西洋の歴史や地理に余りにも無関心であった。ただ遠い国…遙かな国といった印象を抱いていただけである。
もしも歴史や地理に関心を抱きスペインという国を認識していたらもっと観光に興味を抱き観光が意義あるものになっていたろう…と思う。

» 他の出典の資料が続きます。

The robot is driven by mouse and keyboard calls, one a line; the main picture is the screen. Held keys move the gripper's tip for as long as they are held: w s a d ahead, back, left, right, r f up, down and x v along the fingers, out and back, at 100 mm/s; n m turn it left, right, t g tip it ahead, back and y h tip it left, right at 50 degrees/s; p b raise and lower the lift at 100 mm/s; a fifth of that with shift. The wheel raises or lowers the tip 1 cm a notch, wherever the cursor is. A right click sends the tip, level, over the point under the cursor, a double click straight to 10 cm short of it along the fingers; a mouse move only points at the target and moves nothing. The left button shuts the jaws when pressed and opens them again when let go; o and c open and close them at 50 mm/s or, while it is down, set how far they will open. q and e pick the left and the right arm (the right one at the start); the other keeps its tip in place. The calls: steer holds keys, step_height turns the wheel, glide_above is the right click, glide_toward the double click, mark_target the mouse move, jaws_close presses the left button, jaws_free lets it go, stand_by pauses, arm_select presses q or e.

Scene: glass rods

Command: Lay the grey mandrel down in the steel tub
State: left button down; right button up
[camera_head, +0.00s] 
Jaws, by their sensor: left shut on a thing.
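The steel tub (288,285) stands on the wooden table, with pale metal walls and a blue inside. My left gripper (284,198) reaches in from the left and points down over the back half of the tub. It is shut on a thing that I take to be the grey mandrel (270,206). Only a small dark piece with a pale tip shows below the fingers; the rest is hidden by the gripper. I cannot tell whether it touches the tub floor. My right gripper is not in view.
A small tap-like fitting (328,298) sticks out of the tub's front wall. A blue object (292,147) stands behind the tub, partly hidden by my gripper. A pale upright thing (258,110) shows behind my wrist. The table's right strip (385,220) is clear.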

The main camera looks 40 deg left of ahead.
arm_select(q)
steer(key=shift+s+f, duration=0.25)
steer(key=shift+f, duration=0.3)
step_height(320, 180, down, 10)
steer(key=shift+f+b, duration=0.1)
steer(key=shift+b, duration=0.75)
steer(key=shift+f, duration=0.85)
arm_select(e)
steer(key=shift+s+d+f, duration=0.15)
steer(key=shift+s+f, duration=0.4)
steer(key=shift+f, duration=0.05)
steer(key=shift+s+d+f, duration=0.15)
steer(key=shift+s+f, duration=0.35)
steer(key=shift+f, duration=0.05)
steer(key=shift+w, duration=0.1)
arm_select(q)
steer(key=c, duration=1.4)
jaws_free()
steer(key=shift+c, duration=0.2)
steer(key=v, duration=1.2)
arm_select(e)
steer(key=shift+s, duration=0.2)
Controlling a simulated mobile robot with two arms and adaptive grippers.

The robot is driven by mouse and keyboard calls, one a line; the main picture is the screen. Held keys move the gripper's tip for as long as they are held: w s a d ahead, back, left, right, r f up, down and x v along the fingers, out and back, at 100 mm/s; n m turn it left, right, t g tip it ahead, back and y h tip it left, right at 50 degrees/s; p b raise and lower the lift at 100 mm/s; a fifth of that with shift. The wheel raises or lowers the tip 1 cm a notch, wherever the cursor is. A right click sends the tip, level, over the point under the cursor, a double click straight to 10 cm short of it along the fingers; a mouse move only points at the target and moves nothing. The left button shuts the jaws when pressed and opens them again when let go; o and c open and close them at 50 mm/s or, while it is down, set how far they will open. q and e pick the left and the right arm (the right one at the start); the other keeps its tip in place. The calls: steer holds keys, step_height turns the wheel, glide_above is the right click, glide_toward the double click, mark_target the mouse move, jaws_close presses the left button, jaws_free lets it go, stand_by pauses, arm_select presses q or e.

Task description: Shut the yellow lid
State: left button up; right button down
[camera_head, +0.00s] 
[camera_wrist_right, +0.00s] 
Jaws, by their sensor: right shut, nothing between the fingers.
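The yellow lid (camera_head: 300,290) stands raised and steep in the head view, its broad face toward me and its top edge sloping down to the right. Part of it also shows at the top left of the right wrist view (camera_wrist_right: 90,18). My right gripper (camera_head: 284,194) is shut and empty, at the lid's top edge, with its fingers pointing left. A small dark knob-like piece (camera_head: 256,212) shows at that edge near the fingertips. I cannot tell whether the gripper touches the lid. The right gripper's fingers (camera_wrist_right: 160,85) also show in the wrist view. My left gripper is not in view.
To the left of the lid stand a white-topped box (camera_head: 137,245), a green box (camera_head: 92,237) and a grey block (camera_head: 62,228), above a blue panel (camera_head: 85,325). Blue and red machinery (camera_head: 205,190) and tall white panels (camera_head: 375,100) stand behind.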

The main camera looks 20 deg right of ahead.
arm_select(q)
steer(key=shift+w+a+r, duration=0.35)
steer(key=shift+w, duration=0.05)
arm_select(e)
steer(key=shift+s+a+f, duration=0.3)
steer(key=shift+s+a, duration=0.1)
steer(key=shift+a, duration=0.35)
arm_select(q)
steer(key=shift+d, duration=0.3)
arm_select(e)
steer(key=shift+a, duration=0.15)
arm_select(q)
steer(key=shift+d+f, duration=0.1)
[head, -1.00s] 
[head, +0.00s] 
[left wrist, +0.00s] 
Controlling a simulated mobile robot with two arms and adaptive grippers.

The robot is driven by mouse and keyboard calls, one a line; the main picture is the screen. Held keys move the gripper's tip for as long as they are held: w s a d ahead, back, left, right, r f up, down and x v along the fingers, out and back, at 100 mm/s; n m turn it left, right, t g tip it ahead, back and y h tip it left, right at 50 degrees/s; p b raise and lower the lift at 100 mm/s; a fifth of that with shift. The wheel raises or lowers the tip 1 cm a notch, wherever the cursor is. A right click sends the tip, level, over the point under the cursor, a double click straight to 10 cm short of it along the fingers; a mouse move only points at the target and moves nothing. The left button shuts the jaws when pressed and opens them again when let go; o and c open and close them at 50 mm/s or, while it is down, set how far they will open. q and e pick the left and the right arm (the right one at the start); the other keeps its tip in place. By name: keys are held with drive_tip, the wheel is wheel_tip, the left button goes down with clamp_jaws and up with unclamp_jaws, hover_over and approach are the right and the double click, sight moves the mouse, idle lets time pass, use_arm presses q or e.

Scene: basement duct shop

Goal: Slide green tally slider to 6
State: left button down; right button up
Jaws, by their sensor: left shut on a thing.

今更のように勉強をするつもりもないおのぼりSanta ただ異国の建造物を眺めて深い溜息(これは何を意味する?)と感嘆と驚愕を覚えるだけである。

少年老いやすく学成り難し… 既に年老いたSanta
改めて歴史書等に関心を抱くものの それも刹那の付け焼き刃。
兎に角手の込んだ石像や建築に驚かされる。建造物のいたるところに複雑な石像彫刻や石柱が建てられている。こんなのは人の一生かけてもとうてい完成させることは出来ない。
日本人の感覚は実用性を尊ぶ…芸術性は2の次である。(せちがらい世の中だ…)

町の中心部交差点は丸いロータリーになっている。車は直接右折することはない。ロータリーを一周して方向を変えるのだ。町を行く観光バスは屋根のない二階バスが走っている。これもお国柄… 歩道橋が多い日本ではとうてい考えられない事だ。お客さんが立ち上がったら歩道橋でギロチンになってしまう。 日本では二階バスも姿を消しつつある。通行に高さ制限があるからだ。

スペインでは跨線橋・歩道橋を見かけることがない。そしてコンビニは殆ど見かけない。休日もなく24時間営業なんてとうてい考えられないのである。
夜中に腹が減ったらコンビニが便利でありその存在は安心感があるが…
スペインでは そんなことを期待してはいけない。